### Supplied information
● ● ●

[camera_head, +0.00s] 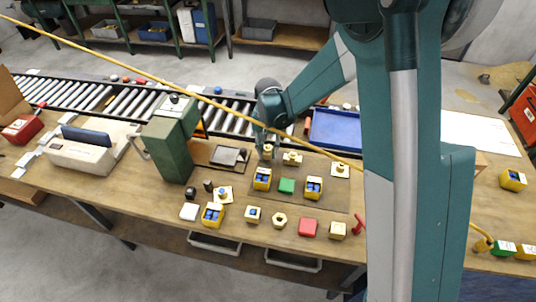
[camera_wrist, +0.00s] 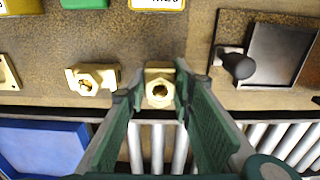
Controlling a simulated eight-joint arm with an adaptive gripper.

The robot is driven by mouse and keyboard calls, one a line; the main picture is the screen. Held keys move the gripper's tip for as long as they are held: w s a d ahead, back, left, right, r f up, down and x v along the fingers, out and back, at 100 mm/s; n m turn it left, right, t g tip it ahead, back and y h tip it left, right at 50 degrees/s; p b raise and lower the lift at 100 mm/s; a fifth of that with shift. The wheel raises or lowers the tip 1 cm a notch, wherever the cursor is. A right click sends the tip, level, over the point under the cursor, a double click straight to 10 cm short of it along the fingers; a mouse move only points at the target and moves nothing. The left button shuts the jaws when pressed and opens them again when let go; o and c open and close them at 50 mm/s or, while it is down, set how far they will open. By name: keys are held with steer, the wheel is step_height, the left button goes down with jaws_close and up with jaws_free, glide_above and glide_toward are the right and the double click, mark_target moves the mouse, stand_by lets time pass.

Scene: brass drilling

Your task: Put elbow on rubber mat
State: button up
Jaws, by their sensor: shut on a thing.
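My gripper (camera_head: 266,138) is at the back left of the rubber mat (camera_head: 288,201), a dark brown sheet on the workbench. Its fingers (camera_wrist: 157,103) are shut on the brass elbow (camera_wrist: 159,88), which shows a round hole facing the wrist camera. In the head view the elbow (camera_head: 267,153) shows just below the fingertips, at the mat's back edge. I cannot tell whether it touches the surface. Part of it is hidden by the fingers.
Another brass fitting (camera_head: 292,158) stands right beside the elbow. A blue tray (camera_head: 338,130) and roller conveyor (camera_head: 226,124) lie behind.

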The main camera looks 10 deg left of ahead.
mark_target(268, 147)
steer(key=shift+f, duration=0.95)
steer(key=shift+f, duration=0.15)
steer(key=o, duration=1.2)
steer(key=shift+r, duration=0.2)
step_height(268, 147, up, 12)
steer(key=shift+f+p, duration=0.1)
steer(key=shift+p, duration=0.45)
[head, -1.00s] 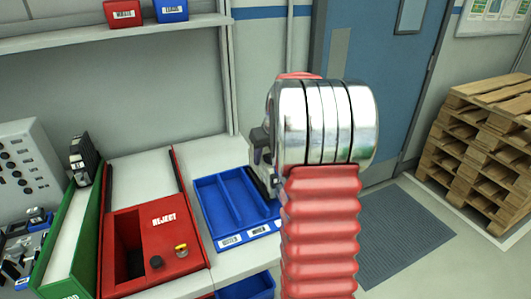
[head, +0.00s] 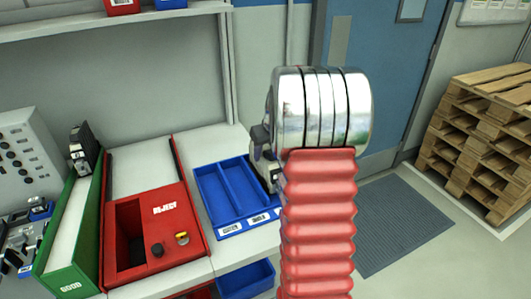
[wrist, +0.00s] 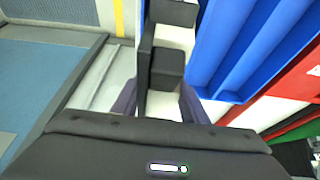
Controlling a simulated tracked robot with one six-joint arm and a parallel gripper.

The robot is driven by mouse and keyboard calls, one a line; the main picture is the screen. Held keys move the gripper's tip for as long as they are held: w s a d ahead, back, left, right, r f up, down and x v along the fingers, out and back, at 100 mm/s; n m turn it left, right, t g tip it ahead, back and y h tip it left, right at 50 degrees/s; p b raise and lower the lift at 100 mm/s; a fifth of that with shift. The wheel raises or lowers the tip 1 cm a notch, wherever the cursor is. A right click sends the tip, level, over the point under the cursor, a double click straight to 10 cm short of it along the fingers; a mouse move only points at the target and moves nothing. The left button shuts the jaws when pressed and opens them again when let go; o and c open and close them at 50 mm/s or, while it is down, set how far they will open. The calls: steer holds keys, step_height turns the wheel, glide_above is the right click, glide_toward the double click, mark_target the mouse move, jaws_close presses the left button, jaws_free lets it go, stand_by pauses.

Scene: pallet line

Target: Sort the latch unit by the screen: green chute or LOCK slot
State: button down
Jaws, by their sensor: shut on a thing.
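My gripper (wrist: 158,108) is shut on a black and white piece, seemingly the latch unit (wrist: 168,68), which stands out beyond the fingers in the wrist view. In the head view my silver and red arm hides most of the gripper; a small grey and black part shows at the right edge of the blue tray (head: 232,226). The tray has two long, empty-looking slots, and its front labels are too small to read. The green chute (head: 75,280), marked GOOD, stands at the left. No readable screen shows.
The red REJECT box (head: 172,228) with a dark opening stands between the green chute and the blue tray. A black and grey device (head: 82,150) stands at the chute's back end. A knobbed panel (head: 28,150) is at far left. Pallets (head: 485,145) are stacked right; the floor mat (head: 400,225) is clear.

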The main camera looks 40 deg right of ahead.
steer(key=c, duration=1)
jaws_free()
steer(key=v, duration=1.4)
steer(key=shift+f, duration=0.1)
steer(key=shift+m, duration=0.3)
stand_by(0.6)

● ● ●

Nothing but the lines from the one with "[camera_wrist, +0.00s]" down to the one with "Controlling a simulated eight-joint" should be printed, both of them included. Leave out the pictures.

### Exercise solution
[camera_wrist, +0.00s] 
Controlling a simulated eight-joint arm with an adaptive gripper.

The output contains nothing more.